A heavy metal band whose concerts in Germany and Austria were canceled earlier this year due to their singer’s history of using Nazi symbolism and making racially charged statements will play three major Australian shows in March.
US band Pantera, which has sold tens of millions of albums, is set to headline Knotfest concerts in Melbourne, Sydney and Brisbane, but there are calls for it to be cancelled.
In 2016, the band’s lead singer, Phil Anselmo, performed a Nazi-style salute onstage at a concert in Los Angeles and shouted “white power.”
The band had shows booked in Germany and Austria last May, but the concerts were canceled due to the public backlash against Anselmo.
“At a time when white supremacist activity is skyrocketing in our country, this is the last thing we need,” Dr Dvir Abramovich, chairman of the Anti-Defamation Commission, told Ny Breaking Australia.

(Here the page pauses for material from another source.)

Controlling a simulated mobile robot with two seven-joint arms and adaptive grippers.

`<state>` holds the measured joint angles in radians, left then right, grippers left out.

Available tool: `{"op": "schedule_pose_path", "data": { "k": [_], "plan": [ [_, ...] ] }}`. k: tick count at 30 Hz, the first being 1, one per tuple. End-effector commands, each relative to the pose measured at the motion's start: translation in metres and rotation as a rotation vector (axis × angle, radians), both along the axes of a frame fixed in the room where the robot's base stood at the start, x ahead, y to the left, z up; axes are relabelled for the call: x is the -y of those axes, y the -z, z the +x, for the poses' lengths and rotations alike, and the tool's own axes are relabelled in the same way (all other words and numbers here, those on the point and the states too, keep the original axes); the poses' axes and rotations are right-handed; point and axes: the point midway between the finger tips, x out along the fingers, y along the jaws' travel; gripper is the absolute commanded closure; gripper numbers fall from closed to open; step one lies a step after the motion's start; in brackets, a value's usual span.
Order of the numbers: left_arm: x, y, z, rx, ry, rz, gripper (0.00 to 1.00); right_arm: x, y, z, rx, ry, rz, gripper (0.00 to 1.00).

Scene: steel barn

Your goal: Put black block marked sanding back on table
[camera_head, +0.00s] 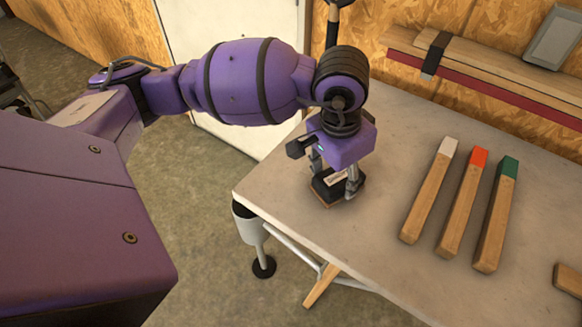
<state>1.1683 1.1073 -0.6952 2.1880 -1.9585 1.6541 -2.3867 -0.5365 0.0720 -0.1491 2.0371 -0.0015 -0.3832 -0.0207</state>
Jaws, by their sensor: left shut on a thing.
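The black sanding block (323,191) is at the left part of the grey table (378,220), close to its left edge. A pale label with dark lettering shows on its top, and a thin brown layer shows along its bottom. My left gripper (336,184) points down from above and is shut on the block, with a finger at each side. The block is at or just above the tabletop; I cannot tell whether it touches. The gripper hides part of the block. My right gripper is not in view.
Three wooden sticks with white (430,190), red (462,203) and green (497,215) ends lie to the right. Another wooden piece (568,279) is at the right edge. Boards (490,70) with a black clamp-like band are along the back wall. The tabletop between block and sticks is clear.

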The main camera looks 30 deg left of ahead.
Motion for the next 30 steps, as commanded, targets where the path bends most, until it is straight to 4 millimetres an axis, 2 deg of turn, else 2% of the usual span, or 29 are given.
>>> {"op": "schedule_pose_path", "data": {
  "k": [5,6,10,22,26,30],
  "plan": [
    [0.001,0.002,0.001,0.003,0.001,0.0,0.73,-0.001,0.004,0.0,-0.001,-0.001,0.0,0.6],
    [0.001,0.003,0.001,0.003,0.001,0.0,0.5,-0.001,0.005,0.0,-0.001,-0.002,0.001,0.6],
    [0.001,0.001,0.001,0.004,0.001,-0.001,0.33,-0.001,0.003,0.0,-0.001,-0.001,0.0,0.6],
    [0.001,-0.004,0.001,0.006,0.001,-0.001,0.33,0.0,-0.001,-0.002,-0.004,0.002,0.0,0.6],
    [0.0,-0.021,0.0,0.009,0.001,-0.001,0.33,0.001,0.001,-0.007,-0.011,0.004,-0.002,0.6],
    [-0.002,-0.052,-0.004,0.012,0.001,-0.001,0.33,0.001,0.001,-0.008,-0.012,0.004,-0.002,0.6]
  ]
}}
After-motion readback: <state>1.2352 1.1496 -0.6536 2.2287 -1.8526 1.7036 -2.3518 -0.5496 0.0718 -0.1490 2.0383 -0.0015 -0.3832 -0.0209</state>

Phil Anselmo (pictured left) gave a Nazi-style salute on stage at a concert in Los Angeles and shouted ‘white power’
“It is a kick to the heart of every Holocaust survivor to sell tickets to a band with an artist who has expressed neo-Nazi and anti-Semitic sentiments using the heinous white supremacist gesture.”
After a video of Anselmo’s Nazi salute and commentary circulated online, he initially said he had made a joke about the white wine served to the performers at the event.
“No excuses from me,” he told those who criticized him. “Some of you need to thicken your skin.”
When that failed to stop the backlash, Anselmo apologized and said, “Anyone who knows me and my true nature knows that I don’t believe in that.”
But later in 2016 he told Rolling stone magazine “I think people who look through the lens of race and want to find racism will find it wherever they look.”
It was far from the first time that the singer was accused of racism. Nearly thirty years ago, an MTV interviewer asked him about racist lyrics, and a year later, in 1995, Anselmo told an audience that Pantera concerts were “a white thing.”
Dr. Abramovich pointed out that Anselmo’s lyrics from his other band Superjoint include lines like “no more of the coward Mohammed” and “don’t feel sorry for the Jewish elitists.”
“There can never be any justification for such outrage, and it is difficult to estimate the pain and insult allowing his concert will cause the Jewish and Muslim communities, as well as many Australians.”
Pantera had shows booked in Germany and Austria last May, but the concerts were canceled due to the public backlash against Anselmo
“Such ugly and divisive behavior has no place here, not now or ever, and we call on organizers and venue owners to immediately cancel the scheduled shows,” Dr Abramovich said.
Pantera has been booked to headline heavy metal festivals at Melbourne’s Flemington Racecourse, Sydney’s Centennial Park and Brisbane’s Showgrounds in March.
The Nazi salute is banned in Victoria, New South Wales and Tasmania.
Ny Breaking Australia has contacted the band, the promoters of Pantera’s Australian tour, the venues they are playing, the police ministers of Victoria, NSW and Queensland and the federal Immigration Minister for comment.